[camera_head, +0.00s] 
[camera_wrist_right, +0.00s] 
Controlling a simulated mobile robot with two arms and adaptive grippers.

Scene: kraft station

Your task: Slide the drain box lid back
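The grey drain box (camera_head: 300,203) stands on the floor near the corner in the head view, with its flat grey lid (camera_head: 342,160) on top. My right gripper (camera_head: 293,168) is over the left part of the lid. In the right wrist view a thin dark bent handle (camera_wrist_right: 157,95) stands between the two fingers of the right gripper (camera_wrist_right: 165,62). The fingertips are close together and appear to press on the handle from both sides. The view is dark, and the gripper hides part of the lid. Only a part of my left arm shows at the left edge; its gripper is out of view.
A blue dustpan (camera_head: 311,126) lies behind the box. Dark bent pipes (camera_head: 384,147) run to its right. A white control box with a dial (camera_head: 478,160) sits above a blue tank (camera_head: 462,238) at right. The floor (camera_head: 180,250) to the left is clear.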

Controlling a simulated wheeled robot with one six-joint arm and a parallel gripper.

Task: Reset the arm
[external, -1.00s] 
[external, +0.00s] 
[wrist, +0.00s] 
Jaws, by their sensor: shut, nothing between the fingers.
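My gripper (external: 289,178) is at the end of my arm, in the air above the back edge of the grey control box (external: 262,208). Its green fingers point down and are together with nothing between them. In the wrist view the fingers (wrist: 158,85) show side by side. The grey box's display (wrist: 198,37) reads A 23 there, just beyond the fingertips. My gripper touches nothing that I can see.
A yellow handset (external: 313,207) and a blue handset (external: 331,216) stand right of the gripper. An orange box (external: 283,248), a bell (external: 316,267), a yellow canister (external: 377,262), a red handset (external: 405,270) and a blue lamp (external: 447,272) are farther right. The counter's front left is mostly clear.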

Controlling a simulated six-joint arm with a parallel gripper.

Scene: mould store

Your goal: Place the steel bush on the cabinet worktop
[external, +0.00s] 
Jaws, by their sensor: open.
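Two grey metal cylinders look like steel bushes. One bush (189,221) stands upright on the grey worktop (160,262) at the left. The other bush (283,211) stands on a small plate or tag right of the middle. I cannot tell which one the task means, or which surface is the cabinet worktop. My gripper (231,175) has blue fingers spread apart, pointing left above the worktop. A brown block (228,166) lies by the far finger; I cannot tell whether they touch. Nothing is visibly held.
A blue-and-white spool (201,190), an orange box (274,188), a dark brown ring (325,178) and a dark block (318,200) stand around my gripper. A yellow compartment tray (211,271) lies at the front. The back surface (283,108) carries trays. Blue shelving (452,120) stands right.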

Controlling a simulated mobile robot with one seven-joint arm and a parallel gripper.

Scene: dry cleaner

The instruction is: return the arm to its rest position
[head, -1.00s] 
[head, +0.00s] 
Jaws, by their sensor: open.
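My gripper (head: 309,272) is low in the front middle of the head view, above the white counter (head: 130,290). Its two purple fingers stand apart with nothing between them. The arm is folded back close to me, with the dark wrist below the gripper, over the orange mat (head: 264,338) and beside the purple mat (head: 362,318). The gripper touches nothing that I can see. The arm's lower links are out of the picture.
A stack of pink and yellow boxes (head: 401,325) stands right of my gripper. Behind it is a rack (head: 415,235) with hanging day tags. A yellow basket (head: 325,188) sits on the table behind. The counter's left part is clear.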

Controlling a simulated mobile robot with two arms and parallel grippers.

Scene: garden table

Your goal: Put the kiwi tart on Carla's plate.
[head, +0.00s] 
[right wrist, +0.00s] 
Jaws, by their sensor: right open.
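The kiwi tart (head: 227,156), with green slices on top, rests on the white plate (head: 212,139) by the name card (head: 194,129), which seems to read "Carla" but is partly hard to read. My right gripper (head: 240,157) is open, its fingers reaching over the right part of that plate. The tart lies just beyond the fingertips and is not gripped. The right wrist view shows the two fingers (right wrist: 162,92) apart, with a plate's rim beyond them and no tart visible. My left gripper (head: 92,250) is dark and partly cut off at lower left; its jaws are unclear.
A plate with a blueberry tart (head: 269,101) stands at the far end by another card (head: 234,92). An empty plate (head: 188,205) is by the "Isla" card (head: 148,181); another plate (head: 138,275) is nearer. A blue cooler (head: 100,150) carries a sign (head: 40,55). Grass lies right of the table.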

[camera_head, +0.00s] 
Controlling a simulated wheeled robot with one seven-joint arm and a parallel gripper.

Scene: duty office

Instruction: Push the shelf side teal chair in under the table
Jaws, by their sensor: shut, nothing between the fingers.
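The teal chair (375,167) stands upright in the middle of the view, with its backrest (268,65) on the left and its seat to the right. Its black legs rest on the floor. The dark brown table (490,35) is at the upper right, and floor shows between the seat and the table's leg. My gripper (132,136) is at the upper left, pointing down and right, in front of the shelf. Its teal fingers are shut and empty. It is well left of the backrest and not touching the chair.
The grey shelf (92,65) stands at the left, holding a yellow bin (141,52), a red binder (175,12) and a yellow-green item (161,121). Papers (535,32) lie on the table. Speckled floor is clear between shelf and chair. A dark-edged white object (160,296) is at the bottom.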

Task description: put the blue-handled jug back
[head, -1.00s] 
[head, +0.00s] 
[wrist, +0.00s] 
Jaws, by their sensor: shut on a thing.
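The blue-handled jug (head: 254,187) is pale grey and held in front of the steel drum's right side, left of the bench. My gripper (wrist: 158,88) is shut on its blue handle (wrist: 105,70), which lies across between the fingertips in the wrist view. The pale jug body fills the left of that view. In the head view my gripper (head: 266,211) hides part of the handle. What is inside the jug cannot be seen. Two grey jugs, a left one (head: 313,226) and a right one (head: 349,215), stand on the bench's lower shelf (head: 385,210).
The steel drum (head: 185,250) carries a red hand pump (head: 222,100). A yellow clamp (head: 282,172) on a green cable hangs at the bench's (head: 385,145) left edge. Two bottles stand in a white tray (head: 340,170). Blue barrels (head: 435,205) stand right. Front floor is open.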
::::::
• TO BE DONE
Repeat the records above exactly as they appear.

• WRITTEN SOLUTION
[camera_head, +0.00s] 
[camera_wrist_right, +0.00s] 
Controlling a simulated mobile robot with two arms and adaptive grippers.

Scene: kraft station

Your task: Slide the drain box lid back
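The grey drain box (camera_head: 300,203) stands on the floor near the corner in the head view, with its flat grey lid (camera_head: 342,160) on top. My right gripper (camera_head: 293,168) is over the left part of the lid. In the right wrist view a thin dark bent handle (camera_wrist_right: 157,95) stands between the two fingers of the right gripper (camera_wrist_right: 165,62). The fingertips are close together and appear to press on the handle from both sides. The view is dark, and the gripper hides part of the lid. Only a part of my left arm shows at the left edge; its gripper is out of view.
A blue dustpan (camera_head: 311,126) lies behind the box. Dark bent pipes (camera_head: 384,147) run to its right. A white control box with a dial (camera_head: 478,160) sits above a blue tank (camera_head: 462,238) at right. The floor (camera_head: 180,250) to the left is clear.

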Controlling a simulated wheeled robot with one six-joint arm and a parallel gripper.

Task: Reset the arm
[external, -1.00s] 
[external, +0.00s] 
[wrist, +0.00s] 
Jaws, by their sensor: shut, nothing between the fingers.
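My gripper (external: 289,178) is at the end of my arm, in the air above the back edge of the grey control box (external: 262,208). Its green fingers point down and are together with nothing between them. In the wrist view the fingers (wrist: 158,85) show side by side. The grey box's display (wrist: 198,37) reads A 23 there, just beyond the fingertips. My gripper touches nothing that I can see.
A yellow handset (external: 313,207) and a blue handset (external: 331,216) stand right of the gripper. An orange box (external: 283,248), a bell (external: 316,267), a yellow canister (external: 377,262), a red handset (external: 405,270) and a blue lamp (external: 447,272) are farther right. The counter's front left is mostly clear.

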Controlling a simulated six-joint arm with a parallel gripper.

Scene: mould store

Your goal: Place the steel bush on the cabinet worktop
[external, +0.00s] 
Jaws, by their sensor: open.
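Two grey metal cylinders look like steel bushes. One bush (189,221) stands upright on the grey worktop (160,262) at the left. The other bush (283,211) stands on a small plate or tag right of the middle. I cannot tell which one the task means, or which surface is the cabinet worktop. My gripper (231,175) has blue fingers spread apart, pointing left above the worktop. A brown block (228,166) lies by the far finger; I cannot tell whether they touch. Nothing is visibly held.
A blue-and-white spool (201,190), an orange box (274,188), a dark brown ring (325,178) and a dark block (318,200) stand around my gripper. A yellow compartment tray (211,271) lies at the front. The back surface (283,108) carries trays. Blue shelving (452,120) stands right.

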Controlling a simulated mobile robot with one seven-joint arm and a parallel gripper.

Scene: dry cleaner

The instruction is: return the arm to its rest position
[head, -1.00s] 
[head, +0.00s] 
Jaws, by their sensor: open.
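My gripper (head: 309,272) is low in the front middle of the head view, above the white counter (head: 130,290). Its two purple fingers stand apart with nothing between them. The arm is folded back close to me, with the dark wrist below the gripper, over the orange mat (head: 264,338) and beside the purple mat (head: 362,318). The gripper touches nothing that I can see. The arm's lower links are out of the picture.
A stack of pink and yellow boxes (head: 401,325) stands right of my gripper. Behind it is a rack (head: 415,235) with hanging day tags. A yellow basket (head: 325,188) sits on the table behind. The counter's left part is clear.

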Controlling a simulated mobile robot with two arms and parallel grippers.

Scene: garden table

Your goal: Put the kiwi tart on Carla's plate.
[head, +0.00s] 
[right wrist, +0.00s] 
Jaws, by their sensor: right open.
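The kiwi tart (head: 227,156), with green slices on top, rests on the white plate (head: 212,139) by the name card (head: 194,129), which seems to read "Carla" but is partly hard to read. My right gripper (head: 240,157) is open, its fingers reaching over the right part of that plate. The tart lies just beyond the fingertips and is not gripped. The right wrist view shows the two fingers (right wrist: 162,92) apart, with a plate's rim beyond them and no tart visible. My left gripper (head: 92,250) is dark and partly cut off at lower left; its jaws are unclear.
A plate with a blueberry tart (head: 269,101) stands at the far end by another card (head: 234,92). An empty plate (head: 188,205) is by the "Isla" card (head: 148,181); another plate (head: 138,275) is nearer. A blue cooler (head: 100,150) carries a sign (head: 40,55). Grass lies right of the table.

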[camera_head, +0.00s] 
Controlling a simulated wheeled robot with one seven-joint arm and a parallel gripper.

Scene: duty office

Instruction: Push the shelf side teal chair in under the table
Jaws, by their sensor: shut, nothing between the fingers.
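The teal chair (375,167) stands upright in the middle of the view, with its backrest (268,65) on the left and its seat to the right. Its black legs rest on the floor. The dark brown table (490,35) is at the upper right, and floor shows between the seat and the table's leg. My gripper (132,136) is at the upper left, pointing down and right, in front of the shelf. Its teal fingers are shut and empty. It is well left of the backrest and not touching the chair.
The grey shelf (92,65) stands at the left, holding a yellow bin (141,52), a red binder (175,12) and a yellow-green item (161,121). Papers (535,32) lie on the table. Speckled floor is clear between shelf and chair. A dark-edged white object (160,296) is at the bottom.

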Task description: put the blue-handled jug back
[head, -1.00s] 
[head, +0.00s] 
[wrist, +0.00s] 
Jaws, by their sensor: shut on a thing.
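The blue-handled jug (head: 254,187) is pale grey and held in front of the steel drum's right side, left of the bench. My gripper (wrist: 158,88) is shut on its blue handle (wrist: 105,70), which lies across between the fingertips in the wrist view. The pale jug body fills the left of that view. In the head view my gripper (head: 266,211) hides part of the handle. What is inside the jug cannot be seen. Two grey jugs, a left one (head: 313,226) and a right one (head: 349,215), stand on the bench's lower shelf (head: 385,210).
The steel drum (head: 185,250) carries a red hand pump (head: 222,100). A yellow clamp (head: 282,172) on a green cable hangs at the bench's (head: 385,145) left edge. Two bottles stand in a white tray (head: 340,170). Blue barrels (head: 435,205) stand right. Front floor is open.

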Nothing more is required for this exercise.